1 -  Que produisent leurs interactions (que Nicolino appelle "effet cocktail") ? 

2 - Quels effets ont les très faibles doses (allusion à la maxime de Paracelse qui s'est imposée comme une vérité absolue : « C'est la dose qui fait le poison ») ?

3 - De quelle manière varie l'effet de ces produits en fonction de la durée d'exposition

Ce que dit Fabrice Nicolino est d'une grande justesse : de toute façon, ce n'est plus la peine du tout de discuter avec les défenseurs de l'industrie chimique. Tout a été dit et répété. Ce n'est même pas la peine d'exiger que les chimistes fassent la preuve de l'innocuité de leurs produits avant qu'ils soient mis dans le commerce. Tout le monde sait parfaitement qu'un poison est un poison, et qu'il reste poison tout le temps de son existence. Il faut maintenant imposer l'arrêt de cette folie.

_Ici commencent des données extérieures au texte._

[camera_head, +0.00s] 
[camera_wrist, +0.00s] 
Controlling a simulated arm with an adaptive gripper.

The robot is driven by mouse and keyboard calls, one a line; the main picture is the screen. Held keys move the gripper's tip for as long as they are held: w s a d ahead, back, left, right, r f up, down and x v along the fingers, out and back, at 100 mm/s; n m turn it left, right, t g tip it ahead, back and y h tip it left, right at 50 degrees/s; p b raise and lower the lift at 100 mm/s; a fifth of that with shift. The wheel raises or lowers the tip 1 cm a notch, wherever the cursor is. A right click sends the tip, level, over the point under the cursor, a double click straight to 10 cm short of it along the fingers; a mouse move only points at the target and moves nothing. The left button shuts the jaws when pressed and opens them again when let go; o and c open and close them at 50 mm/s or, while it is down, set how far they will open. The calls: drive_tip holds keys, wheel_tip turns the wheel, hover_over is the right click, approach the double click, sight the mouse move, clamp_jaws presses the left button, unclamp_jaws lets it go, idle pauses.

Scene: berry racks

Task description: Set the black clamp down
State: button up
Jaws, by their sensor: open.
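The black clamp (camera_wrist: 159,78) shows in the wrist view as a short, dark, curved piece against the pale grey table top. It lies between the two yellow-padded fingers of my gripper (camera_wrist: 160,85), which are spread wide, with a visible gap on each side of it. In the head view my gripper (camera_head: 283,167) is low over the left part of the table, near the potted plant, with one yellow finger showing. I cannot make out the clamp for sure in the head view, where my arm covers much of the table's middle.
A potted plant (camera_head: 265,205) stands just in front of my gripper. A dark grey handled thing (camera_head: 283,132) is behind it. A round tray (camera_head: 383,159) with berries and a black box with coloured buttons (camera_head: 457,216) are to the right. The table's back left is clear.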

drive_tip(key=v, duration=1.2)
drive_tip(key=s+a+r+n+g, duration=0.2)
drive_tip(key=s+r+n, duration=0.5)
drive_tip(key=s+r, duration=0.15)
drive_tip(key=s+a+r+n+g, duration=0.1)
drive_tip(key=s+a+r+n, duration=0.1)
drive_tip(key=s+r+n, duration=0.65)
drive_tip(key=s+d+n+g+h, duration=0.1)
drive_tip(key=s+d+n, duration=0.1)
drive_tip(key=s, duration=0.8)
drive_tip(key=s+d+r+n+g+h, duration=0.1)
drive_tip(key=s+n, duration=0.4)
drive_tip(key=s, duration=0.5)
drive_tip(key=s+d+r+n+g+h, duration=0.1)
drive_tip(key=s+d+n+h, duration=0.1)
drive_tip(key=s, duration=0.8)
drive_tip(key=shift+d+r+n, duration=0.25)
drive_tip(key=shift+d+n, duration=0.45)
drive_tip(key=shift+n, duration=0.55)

Je ne lirai pas le bouquin, étant – depuis quelques dizaines d'années – intimement convaincu que l'humanité creuse sa tombe en confiant la sécurité de son alimentation à l'industrie chimique : autant s'en remettre au bourreau ou au fossoyeur pour assurer sa bonne santé. En revanche, j'ai acheté le dernier numéro de Charlie Hebdo, spécialement consacré au lancement de la campagne contre les pesticides, où Nicolino intervient abondamment. Et là, je me permets une parenthèse, pour m'incliner devant le cercueil de Charlie Hebdo (†), autrefois hebdomadaire effervescent et incandescent, qui a fait mes délices il y a très longtemps. Je suis désolé de le dire, mais je suis stupéfait de la LAIDEUR qui se dégage aujourd'hui de Charlie Hebdo.

C'en est au point que je crains fort que le fait de confier la défense d'une cause comme celle des pesticides à une revue aussi moche revienne à la saboter purement et simplement (la cause). J'espère que Nicolino a mesuré les risques. Et je suis désolé de le dire, mais je crois que le côté repoussant de la chose incombe à tout ce que la revue compte comme dessinateurs, dont aucun n'arrive au bas de la cheville des grands anciens. La double page centrale est juste répugnante. On me dira que c'est le but de la manœuvre ? Certes.

Mais pour le dessinateur de presse, il s'agit, quoi qu'on en pense, en même temps qu'il veut faire ressentir le plus fort possible le répugnant de la chose qu'il veut dénoncer, de susciter l'adhésion la plus complète possible de ses lecteurs à la cause qu'il entend défendre (en général grâce au rire, donc à la virtuosité de son trait et à l'ingéniosité de son approche). Je ne doute pas de la force de la conviction des dessinateurs actuels de Charlie Hebdo, en revanche, je doute de leur capacité à susciter la même conviction chez le lecteur par le dessin qu'ils proposent. Or cela s'obtient – les jeunes rueurs dans les brancards ne le savent pas assez – par le travail et l'acquisition d'un style personnel.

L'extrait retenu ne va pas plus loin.